SOSP2024

FBDetect: Catching Tiny Performance Regressions at Hyperscale through In-Production Monitoring

Dong Young Yoon, Yang Wang, Miao Yu, Elvis Huang, Juan Ignacio Jones, Abhinay Kukkadapu, Osman Kocas, Jonathan Wiepert, Kapil Goenka, Sherry Chen, Yanjun Lin, Zhihui Huang, Jocelyn Kong, Michael Chow, Chunqiang Tang

被引用 5 次

摘要

This paper presents Meta's FBDetect system, which advances the state of the art in performance regression detection by catching regressions as small as 0.005% in noisy production environments. FBDetect monitors around 800,000 time series covering various types of metrics (e.g., throughput, latency, CPU and memory usage) to detect regressions caused by code or configuration changes in hundreds of services running on millions of servers.
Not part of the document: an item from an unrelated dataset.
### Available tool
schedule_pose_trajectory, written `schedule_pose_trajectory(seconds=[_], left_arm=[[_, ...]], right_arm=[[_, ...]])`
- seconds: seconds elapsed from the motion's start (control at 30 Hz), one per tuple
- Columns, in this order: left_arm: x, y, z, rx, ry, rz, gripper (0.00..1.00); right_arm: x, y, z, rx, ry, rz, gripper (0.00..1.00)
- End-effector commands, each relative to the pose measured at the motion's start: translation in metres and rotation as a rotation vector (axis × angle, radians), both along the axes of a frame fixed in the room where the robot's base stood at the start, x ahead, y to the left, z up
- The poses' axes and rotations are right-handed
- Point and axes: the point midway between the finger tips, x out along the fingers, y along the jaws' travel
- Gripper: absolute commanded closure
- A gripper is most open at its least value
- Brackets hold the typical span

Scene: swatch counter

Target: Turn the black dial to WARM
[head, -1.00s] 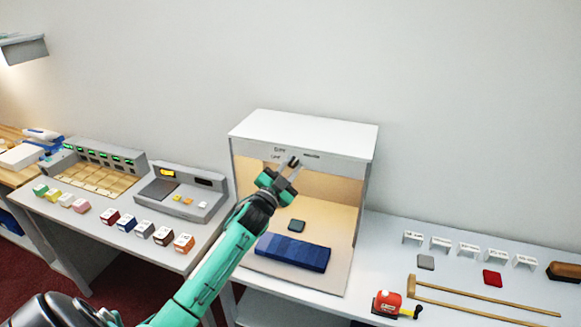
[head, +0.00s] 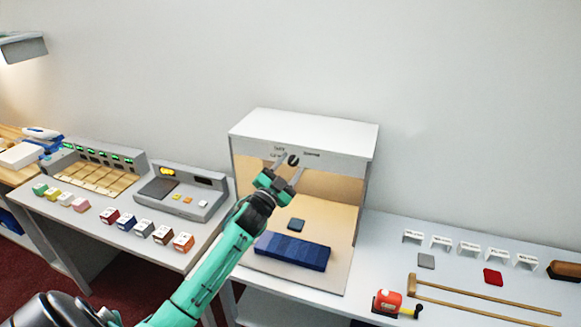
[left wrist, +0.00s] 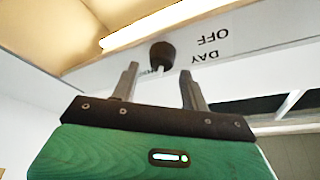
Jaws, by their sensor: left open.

FBDetect introduces advanced techniques to capture stack traces fleet-wide, measure fine-grained subroutine-level performance differences, filter out deceptive false-positive regressions, deduplicate correlated regressions, and analyze root causes. Beyond these individual techniques, a key strength of FBDetect over prior work is its battle-tested robustness, proven by seven years of production use, and each year catching regressions that would have wasted millions of servers if left undetected.